Adnan menjelaskan alasan Kabupaten Gowa tak lagi terintegrasi dengan BPJS Kesehatan. Menurutnya, program BPJS Kesehatan memberatkan anggaran pemerintah daerah, apalagi banyak warga Gowa yang tak terjangkau seluruh fasilitas kesehatan melalui BPJS.

Sementara itu, program kesehatan gratis di Kabupaten Gowa yang bisa menjangkau seluruh fasilitas hanya membutuhkan anggaran Rp16 miliar. Beda halnya dengan keikutsertaan BPJS Kesehatan, Kabupaten Gowa harus mengeluarkan anggaran daerah sebesar Rp24 miliar.

Naik 100%

Sebelumnya Kementerian Keuangan (Kemenkeu) menegaskan, tidak semua iuran Badan Penyelenggara Jaminan Sosial (BPJS) Kesehatan Naik 100%. Hanya kelas 1 dan kelas 2 yang naik 100%, sementara kelas 3 naik 65%.

“Itu (kenaikan 100%) hanya berlaku untuk Kelas 1 dan Kelas 2. Untuk kelas 3, tidak sebesar itu. Untuk Kelas 3, usulan kenaikannya adalah dari Rp25,5 ribu menjadi Rp42 ribu, atau naik 65%,” kata Kepala Biro Komunikasi dan Layanan Informasi (Kepala Biro KLI) Kemenkeu Nufransa Wira Sakti dalam siaran persnya di Jakarta, Senin (9/9) siang.

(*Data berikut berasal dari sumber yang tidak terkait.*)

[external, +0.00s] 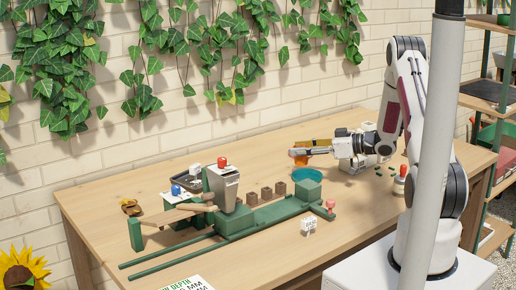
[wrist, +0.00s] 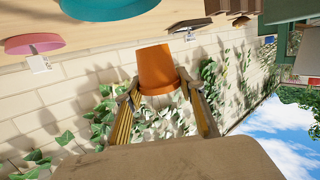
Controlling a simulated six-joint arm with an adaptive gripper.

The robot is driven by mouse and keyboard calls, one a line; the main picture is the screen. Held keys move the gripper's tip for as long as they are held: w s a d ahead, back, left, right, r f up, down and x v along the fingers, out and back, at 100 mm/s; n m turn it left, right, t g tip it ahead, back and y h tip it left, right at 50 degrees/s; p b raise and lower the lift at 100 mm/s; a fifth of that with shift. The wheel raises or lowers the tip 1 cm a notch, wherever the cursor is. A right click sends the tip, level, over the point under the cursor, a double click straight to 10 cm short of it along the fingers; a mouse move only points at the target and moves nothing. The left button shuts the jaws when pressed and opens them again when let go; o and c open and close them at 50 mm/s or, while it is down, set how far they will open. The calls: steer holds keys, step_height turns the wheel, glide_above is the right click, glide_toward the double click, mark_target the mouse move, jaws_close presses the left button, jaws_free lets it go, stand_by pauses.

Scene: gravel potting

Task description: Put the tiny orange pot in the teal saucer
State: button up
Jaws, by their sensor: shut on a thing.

Menurut Nufransa, kenaikan peserta mandiri kelas 3 sebesar Rp42 ribu itu sama dengan iuran bagi orang miskin dan tidak mampu yang iurannya dibayar oleh Pemerintah. Bahkan bagi peserta mandiri Kelas 3 yang benar-benar tidak mampu dapat dimasukkan ke dalam Basis Data Terpadu Kementerian Sosial (Kemensos) sehingga berhak untuk masuk Penerima Bantuan Iuran (PBI) yang iurannya dibayarkan oleh pemerintah.

Adapun besaran iuran BPJS Kelas 1 dan 2 yang diusulkan pemerintah akan berlaku mulai Januari 2020 adalah: a. Kelas 1 jadi Rp160.000 per bulan (sebelumnya Rp80 ribu), dan kelas 2 menjadi Rp110 ribu per bulan (sebelumnya Rp51.000).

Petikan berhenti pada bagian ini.